L'originalité du personnage-clé et de l'histoire méritent que l'on se penche sur la genèse de ce roman. Surprise : Nascita et morte della Massaïa a été publié en Italie en 1945! Il aura donc fallu presque 75 ans pour que ce roman phare de la littérature italienne soit traduit en français.
Quant à son auteur, elle fut résolument moderne, et chaque page est un désaveu de la condition féminine de cette moitié de vingtième siècle.
Le roman a subi les conséquences de la guerre. Il devait être publié en 1939 sous une forme expurgée, destinée à éviter que l'on reconnaisse le pays , mais le bombardement de l'imprimerie fit remettre à plus tard la parution, ce dont l'auteur profita pour essayer de faire passer la première mouture.

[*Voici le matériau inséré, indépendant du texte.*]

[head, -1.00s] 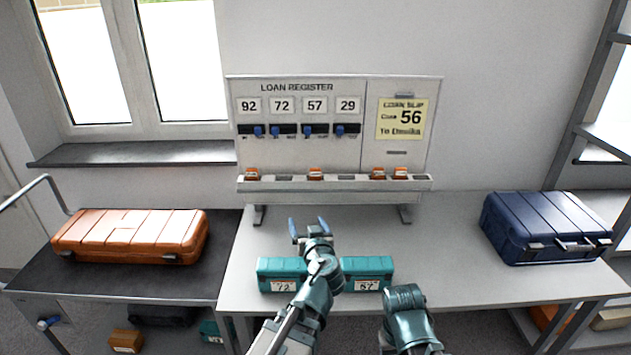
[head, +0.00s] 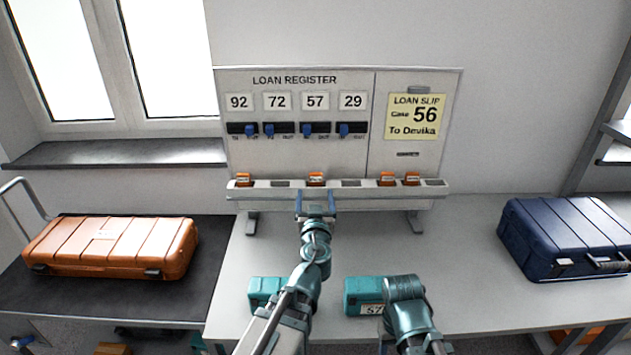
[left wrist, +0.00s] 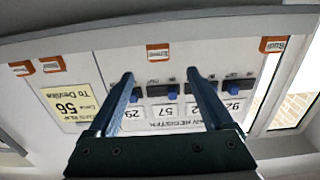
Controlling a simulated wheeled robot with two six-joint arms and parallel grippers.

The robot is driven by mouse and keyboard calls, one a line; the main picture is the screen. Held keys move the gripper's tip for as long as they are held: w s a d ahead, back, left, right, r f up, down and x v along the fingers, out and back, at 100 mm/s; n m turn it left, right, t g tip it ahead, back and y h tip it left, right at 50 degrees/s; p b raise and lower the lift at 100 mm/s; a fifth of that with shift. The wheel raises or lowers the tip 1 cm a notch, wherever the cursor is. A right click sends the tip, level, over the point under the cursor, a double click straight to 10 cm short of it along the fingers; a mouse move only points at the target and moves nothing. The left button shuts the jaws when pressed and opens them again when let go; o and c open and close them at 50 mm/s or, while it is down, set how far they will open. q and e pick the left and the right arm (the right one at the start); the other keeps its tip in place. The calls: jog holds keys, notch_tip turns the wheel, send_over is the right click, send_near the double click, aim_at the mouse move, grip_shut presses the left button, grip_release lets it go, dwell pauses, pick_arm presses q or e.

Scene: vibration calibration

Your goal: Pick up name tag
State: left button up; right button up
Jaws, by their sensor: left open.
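Several orange name tags with white labels sit in the grey ledge of the loan register board (head: 300,147). One tag (head: 316,179) is near the ledge's middle, one (head: 244,180) at its left end, and two (head: 387,178) (head: 412,178) towards the right. My left gripper (head: 315,197) is open and empty just in front of the ledge, lined up with the middle tag. In the left wrist view, that tag (left wrist: 158,53) shows upside down, between and beyond the open fingertips (left wrist: 160,76). Its lettering is too small to read. My right arm shows, but its gripper does not.
Two teal cases (head: 264,290) (head: 364,294) lie on the table (head: 470,240) under my arms. A navy case (head: 568,236) is at the right. An orange case (head: 110,247) lies on the dark cart at the left. A yellow loan slip (head: 414,116) is on the board.

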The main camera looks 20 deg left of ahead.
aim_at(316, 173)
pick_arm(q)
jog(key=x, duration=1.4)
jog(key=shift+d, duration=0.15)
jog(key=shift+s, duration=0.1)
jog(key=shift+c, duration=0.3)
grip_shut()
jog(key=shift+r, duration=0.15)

Le récit a clairement le ton d'une fable, qui permet l'incursion du fantastique et de l'onirique, propice à désorienter le lecteur jusqu'à ce que l'on accepte de se laisser perdre dans les divagations du personnage. On pense bien sûr à Italo Calvino, particulièrement au début , mais aussi à Boulgakov, par le foisonnement et par l'impression que l'auteur s'est laissée emportée par son récit, l'imagination ayant pris les rênes de la trame. Mais derrière le burlesque, transparait à peine déguisée, la doléance qui dénonce l'injustice faite aux femmes, prisonnières d'un conservatisme aliénant.

Déroutant et nécessaire, on regrette que les lecteurs francophones aient pu être privés de cette pépite aussi longtemps.
Lien : http://kittylamouette.blogsp..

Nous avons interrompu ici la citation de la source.